Tyler Morgan, who taught at Camas High School for 13 years, is now a part of the core group of teachers at Discovery and said his students will soon explore environmental and social issues through a superhero lens.
The superhero scope will weave its way through the students’ English and history lessons, as the freshmen learn the origin stories, civilizations and cultures behind various superheroes and eventually write their own superhero origin story.
The students will use those origin stories as a jumping off point for learning about environmental or social issues, Morgan said.
For example, if a student chose Aquaman, they might think about plastic in the ocean and learn how to address an issue like that, the teacher explained.
The project also will incorporate math and science when students start to think about the superhero and their powers, Morgan said.
“They’ll talk about being able to fly and the math behind that along with the science,” Morgan said. “Maybe then they’d study flight and aerodynamics, or something that would tie into this bigger picture.”
In switching from a traditional high school to a project-based learning (PBL) school, Morgan said he has noticed the PBL teaching model is much more collaborative.
“There’s been more authentic collaboration in the last few weeks than I feel I’ve ever really had or experienced before,” he said. “It’s not about learning in isolation, it’s about putting all the pieces of the puzzle together to understand the bigger picture.”
Zach Groff, a Discovery freshman, said during an Aug. 30 orientation at the new high school that he liked his experience at Odyssey Middle School, the first PBL school in Camas, and is looking forward to continuing that style of education at the high school level.
“The other schools have more strict rules, and at Odyssey it’s flexible and the teachers are able to work with you better,” Zach said. “You can do your own projects, which is pretty cool. So, if you wanted to do a project, then you can do all your research at school and it’s a motivating area.”
Jeff Groff, Zach’s father, said he and his family were pleased by the PBL style of learning.
“We thought it sounded like a good fit with (Zach’s) learning style, and his attention span and being able to work with groups and solve problems,” Jeff said. “And to have a little bit more freedom to learn from the material in a different manner.”
In Zach’s first year at Odyssey, there was a short transition struggle, but by the mid-year point, Zach was earning better grades than when he was in the traditional school environment, his dad said.
“Overall, we were very happy with it and excited that they were going to offer it at the high school level,” Jeff said. “We’re looking forward to it.”
During this first week of school, students will choose from a number of electives that will then be narrowed down in the second week and based on students’ various interests.
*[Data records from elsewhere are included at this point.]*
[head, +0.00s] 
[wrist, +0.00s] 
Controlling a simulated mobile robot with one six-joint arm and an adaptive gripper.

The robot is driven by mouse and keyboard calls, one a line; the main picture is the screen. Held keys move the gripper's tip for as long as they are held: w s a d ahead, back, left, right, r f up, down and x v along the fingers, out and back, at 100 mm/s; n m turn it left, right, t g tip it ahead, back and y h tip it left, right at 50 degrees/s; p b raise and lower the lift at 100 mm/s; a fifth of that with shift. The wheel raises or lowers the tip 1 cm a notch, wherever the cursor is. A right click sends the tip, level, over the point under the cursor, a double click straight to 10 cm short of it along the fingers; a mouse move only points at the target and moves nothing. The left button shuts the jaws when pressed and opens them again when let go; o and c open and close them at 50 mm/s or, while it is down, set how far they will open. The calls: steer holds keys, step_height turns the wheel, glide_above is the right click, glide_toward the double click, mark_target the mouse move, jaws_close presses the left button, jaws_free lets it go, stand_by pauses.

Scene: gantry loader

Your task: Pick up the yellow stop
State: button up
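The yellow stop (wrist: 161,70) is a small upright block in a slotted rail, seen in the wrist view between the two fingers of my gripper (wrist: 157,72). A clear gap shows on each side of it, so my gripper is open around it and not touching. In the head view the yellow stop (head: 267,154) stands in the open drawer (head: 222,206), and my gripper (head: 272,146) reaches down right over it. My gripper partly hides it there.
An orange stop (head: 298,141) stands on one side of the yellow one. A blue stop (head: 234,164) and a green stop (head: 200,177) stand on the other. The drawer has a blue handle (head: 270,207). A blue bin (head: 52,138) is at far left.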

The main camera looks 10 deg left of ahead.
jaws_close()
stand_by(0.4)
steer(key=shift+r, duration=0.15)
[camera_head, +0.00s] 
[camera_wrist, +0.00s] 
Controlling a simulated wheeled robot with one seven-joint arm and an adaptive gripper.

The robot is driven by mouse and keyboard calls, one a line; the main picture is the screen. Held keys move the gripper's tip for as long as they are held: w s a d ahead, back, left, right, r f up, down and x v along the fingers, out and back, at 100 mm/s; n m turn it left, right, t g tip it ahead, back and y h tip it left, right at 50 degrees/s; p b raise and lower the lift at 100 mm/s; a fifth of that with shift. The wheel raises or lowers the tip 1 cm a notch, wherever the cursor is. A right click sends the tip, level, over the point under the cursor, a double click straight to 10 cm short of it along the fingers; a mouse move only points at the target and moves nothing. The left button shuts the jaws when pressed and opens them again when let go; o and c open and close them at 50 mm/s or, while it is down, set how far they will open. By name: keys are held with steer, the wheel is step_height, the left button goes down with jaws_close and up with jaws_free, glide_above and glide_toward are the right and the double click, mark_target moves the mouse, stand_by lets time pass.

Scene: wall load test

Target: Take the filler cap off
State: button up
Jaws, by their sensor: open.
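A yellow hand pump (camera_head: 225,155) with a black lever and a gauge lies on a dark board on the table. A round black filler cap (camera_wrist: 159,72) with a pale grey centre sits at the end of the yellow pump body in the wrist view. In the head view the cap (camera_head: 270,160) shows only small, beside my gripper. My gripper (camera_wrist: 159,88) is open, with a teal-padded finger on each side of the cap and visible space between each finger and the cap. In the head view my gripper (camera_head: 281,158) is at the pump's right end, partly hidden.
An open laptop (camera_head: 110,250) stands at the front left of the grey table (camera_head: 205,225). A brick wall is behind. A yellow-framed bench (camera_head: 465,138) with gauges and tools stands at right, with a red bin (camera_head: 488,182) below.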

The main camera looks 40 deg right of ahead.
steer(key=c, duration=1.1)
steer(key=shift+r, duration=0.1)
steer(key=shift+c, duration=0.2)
Teachers have developed elective options that include drama, yearbook, digital media, instrumental music, guitar, music production, model United Nations, podcasting, character design and costume design.
“We’re really excited to be able to give our core teachers the opportunity to teach something they’re passionate about,” Aaron Smith, principal at both Discovery and Odyssey, said. “It’s a really big plus for all of our students, because they will have more options.”
The $46 million high school, funded by the $120 million bond Camas School District voters passed in 2016, will feature a 3,000-square-foot projects lab for science and art; a 3,000-square-foot research and design studio that will serve as a general purpose room and provide personal storage for students; traditional, direct instruction rooms; and a “mission control” staff room.